Given data —
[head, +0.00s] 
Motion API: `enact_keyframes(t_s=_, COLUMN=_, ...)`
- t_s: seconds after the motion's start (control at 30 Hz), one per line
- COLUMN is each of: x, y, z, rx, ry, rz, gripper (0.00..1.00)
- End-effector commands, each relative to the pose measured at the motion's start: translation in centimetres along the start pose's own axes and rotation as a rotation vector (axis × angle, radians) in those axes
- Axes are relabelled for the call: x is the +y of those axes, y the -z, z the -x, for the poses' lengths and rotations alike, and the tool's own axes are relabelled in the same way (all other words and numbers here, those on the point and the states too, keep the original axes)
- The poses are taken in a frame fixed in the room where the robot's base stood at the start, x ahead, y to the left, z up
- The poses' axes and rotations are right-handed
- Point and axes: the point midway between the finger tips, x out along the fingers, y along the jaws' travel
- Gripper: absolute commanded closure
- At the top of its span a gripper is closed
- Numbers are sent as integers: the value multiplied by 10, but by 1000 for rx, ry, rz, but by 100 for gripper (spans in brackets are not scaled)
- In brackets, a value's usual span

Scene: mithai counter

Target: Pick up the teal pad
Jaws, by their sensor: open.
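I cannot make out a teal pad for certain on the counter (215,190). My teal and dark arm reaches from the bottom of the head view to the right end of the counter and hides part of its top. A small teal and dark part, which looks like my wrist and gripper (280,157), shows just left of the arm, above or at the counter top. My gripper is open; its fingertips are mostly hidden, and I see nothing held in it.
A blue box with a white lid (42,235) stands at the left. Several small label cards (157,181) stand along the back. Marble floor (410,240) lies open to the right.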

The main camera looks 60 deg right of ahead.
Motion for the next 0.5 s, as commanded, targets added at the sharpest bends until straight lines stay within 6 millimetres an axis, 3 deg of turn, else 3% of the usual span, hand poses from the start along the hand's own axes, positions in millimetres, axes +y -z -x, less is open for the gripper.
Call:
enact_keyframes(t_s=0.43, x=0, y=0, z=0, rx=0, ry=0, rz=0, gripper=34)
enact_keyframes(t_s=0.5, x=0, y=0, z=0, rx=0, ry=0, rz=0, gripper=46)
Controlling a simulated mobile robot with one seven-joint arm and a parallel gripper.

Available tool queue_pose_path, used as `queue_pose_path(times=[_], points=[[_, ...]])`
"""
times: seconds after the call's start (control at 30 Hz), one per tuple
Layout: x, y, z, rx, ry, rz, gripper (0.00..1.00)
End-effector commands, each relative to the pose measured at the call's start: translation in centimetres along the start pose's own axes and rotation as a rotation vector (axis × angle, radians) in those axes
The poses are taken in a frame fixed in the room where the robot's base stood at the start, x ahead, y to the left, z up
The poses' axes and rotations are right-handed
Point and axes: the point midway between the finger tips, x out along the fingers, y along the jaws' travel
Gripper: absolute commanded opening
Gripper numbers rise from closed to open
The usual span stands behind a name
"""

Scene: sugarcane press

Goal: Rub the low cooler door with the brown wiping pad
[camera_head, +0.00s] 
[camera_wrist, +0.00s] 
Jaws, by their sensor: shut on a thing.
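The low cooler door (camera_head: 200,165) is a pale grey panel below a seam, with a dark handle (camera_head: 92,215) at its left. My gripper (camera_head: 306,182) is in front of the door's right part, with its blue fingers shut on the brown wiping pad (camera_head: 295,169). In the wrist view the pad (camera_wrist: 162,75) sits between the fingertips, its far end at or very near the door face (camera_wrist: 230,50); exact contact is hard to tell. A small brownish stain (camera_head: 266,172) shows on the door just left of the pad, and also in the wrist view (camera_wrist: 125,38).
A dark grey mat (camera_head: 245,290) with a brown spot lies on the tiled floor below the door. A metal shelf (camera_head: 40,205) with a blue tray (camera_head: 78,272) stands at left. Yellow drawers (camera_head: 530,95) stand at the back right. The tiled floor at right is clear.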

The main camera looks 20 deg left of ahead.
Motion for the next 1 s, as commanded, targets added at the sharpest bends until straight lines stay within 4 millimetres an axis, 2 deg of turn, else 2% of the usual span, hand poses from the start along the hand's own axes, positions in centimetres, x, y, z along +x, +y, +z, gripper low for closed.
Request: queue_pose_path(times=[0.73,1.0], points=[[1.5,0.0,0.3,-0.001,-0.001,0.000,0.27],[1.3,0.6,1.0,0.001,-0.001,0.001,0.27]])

What you need to do —
Locate all lines in the listing above with the word "until". Copy them.

Response —
Motion for the next 0.5 s, as commanded, targets added at the sharpest bends until straight lines stay within 6 millimetres an axis, 3 deg of turn, else 3% of the usual span, hand poses from the start along the hand's own axes, positions in millimetres, axes +y -z -x, less is open for the gripper.
Motion for the next 1 s, as commanded, targets added at the sharpest bends until straight lines stay within 4 millimetres an axis, 2 deg of turn, else 2% of the usual span, hand poses from the start along the hand's own axes, positions in centimetres, x, y, z along +x, +y, +z, gripper low for closed.

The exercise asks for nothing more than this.